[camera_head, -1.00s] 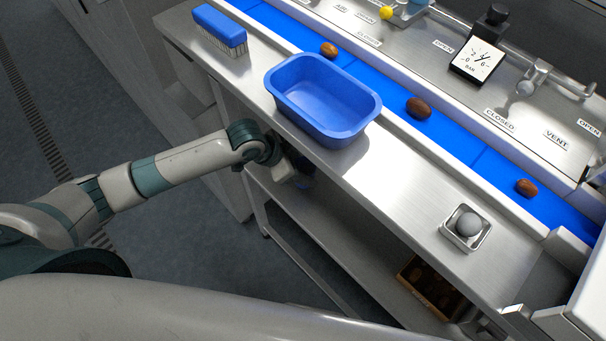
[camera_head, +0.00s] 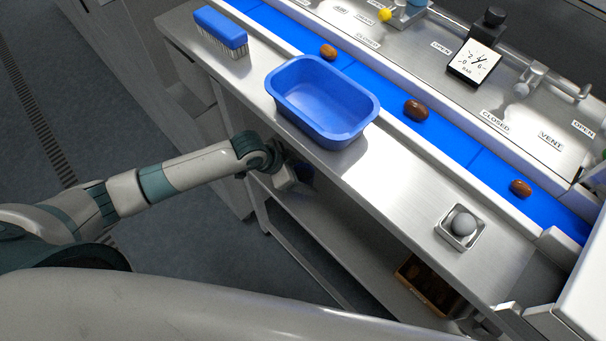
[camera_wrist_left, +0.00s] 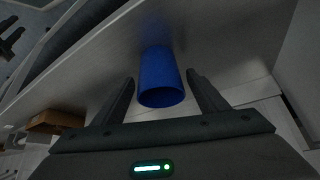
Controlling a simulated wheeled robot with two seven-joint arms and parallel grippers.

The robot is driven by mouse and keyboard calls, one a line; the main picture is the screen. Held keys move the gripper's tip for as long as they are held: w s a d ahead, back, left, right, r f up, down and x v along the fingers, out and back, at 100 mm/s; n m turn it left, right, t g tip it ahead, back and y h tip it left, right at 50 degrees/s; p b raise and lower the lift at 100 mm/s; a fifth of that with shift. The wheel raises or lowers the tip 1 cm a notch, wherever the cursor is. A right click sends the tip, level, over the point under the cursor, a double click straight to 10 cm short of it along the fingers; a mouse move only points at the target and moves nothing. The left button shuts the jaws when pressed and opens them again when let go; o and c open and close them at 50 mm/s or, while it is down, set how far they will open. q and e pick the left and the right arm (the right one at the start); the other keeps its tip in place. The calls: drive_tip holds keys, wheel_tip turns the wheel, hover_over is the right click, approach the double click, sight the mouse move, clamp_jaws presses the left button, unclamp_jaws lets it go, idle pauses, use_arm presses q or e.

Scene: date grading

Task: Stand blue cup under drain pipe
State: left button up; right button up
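The blue cup (camera_wrist_left: 160,78) shows in the left wrist view, its open mouth facing the camera, between the two fingers of my left gripper (camera_wrist_left: 160,85). The fingers are apart, with a narrow dark gap on each side of the cup; I see no clear contact. In the head view my left gripper (camera_head: 287,180) is below the counter edge, by the lower shelf, and mostly in shadow. The drain pipe cannot be made out; only a small DRAIN label (camera_head: 364,18) shows on the panel.
On the steel counter (camera_head: 385,190) stand a blue tub (camera_head: 365,122), a blue brush (camera_head: 221,30) and a small tray (camera_head: 443,236) with a grey ball. Dates lie on the blue belt (camera_head: 450,140). A brown crate (camera_head: 428,287) sits on the lower shelf (camera_head: 330,235).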

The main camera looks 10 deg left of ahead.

REQUIRED TASK:
Transcribe the material exactly, and leave out whatever pictures it holds.

SOLUTION TO THIS TASK:
[camera_head, -1.00s] 
[camera_head, +0.00s] 
[camera_wrist_left, +0.00s] 
Controlling a simulated wheeled robot with two seven-joint arms and parallel grippers.

The robot is driven by mouse and keyboard calls, one a line; the main picture is the screen. Held keys move the gripper's tip for as long as they are held: w s a d ahead, back, left, right, r f up, down and x v along the fingers, out and back, at 100 mm/s; n m turn it left, right, t g tip it ahead, back and y h tip it left, right at 50 degrees/s; p b raise and lower the lift at 100 mm/s; a fifth of that with shift. The wheel raises or lowers the tip 1 cm a notch, wherever the cursor is. A right click sends the tip, level, over the point under the cursor, a double click straight to 10 cm short of it along the fingers; a mouse move only points at the target and moves nothing. The left button shuts the jaws when pressed and opens them again when let go; o and c open and close them at 50 mm/s or, while it is down, set how far they will open. q and e pick the left and the right arm (the right one at the start); the other keeps its tip in place. The calls: drive_tip holds keys, wheel_tip turns the wheel, hover_over is the right click, approach the double click, sight the mouse move, clamp_jaws presses the left button, unclamp_jaws lets it go, idle pauses, use_arm presses q or e.

Scene: date grading

Task: Stand blue cup under drain pipe
State: left button up; right button up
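The blue cup (camera_wrist_left: 160,78) shows in the left wrist view, its open mouth facing the camera, between the two fingers of my left gripper (camera_wrist_left: 160,85). The fingers are apart, with a narrow dark gap on each side of the cup; I see no clear contact. In the head view my left gripper (camera_head: 287,180) is below the counter edge, by the lower shelf, and mostly in shadow. The drain pipe cannot be made out; only a small DRAIN label (camera_head: 364,18) shows on the panel.
On the steel counter (camera_head: 385,190) stand a blue tub (camera_head: 365,122), a blue brush (camera_head: 221,30) and a small tray (camera_head: 443,236) with a grey ball. Dates lie on the blue belt (camera_head: 450,140). A brown crate (camera_head: 428,287) sits on the lower shelf (camera_head: 330,235).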

The main camera looks 10 deg left of ahead.

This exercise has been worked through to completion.